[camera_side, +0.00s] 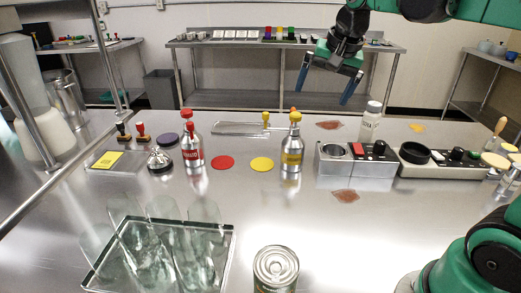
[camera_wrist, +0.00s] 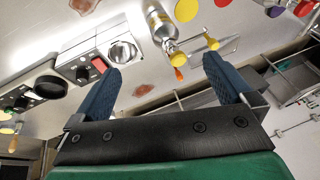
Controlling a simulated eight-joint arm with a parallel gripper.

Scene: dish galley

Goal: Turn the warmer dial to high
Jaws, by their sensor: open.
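Two low metal units with knobs stand at the right of the steel counter; which one is the warmer I cannot tell. The left unit (camera_side: 356,172) has a round metal well, a red switch (camera_side: 360,148) and a black knob (camera_side: 380,147). The right unit (camera_side: 440,170) has a round black plate (camera_side: 415,153) and a black knob (camera_side: 457,153). No dial setting is readable. In the wrist view the left unit's knob (camera_wrist: 83,73) lies left of my fingers. My gripper (camera_side: 322,98) is open and empty, high above the counter behind the units.
A white-capped bottle (camera_side: 370,124) stands just behind the left unit. A yellow-topped bottle (camera_side: 291,150) and a red-topped bottle (camera_side: 192,152) stand left of it. A can (camera_side: 276,268) and a glass tray (camera_side: 232,250) are in front. The counter before the units is mostly clear.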

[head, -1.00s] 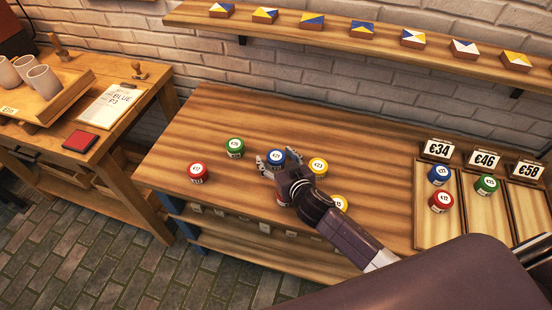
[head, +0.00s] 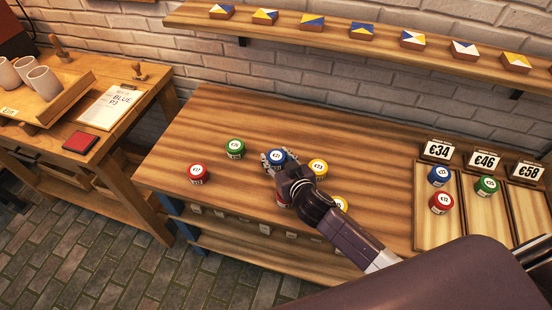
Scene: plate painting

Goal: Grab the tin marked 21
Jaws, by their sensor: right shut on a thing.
————————
● **EXERCISE**:
Among the lines above, determine how many hold the word "Scene"; report the figure alone.

● **COMPLETE RESPONSE**:
2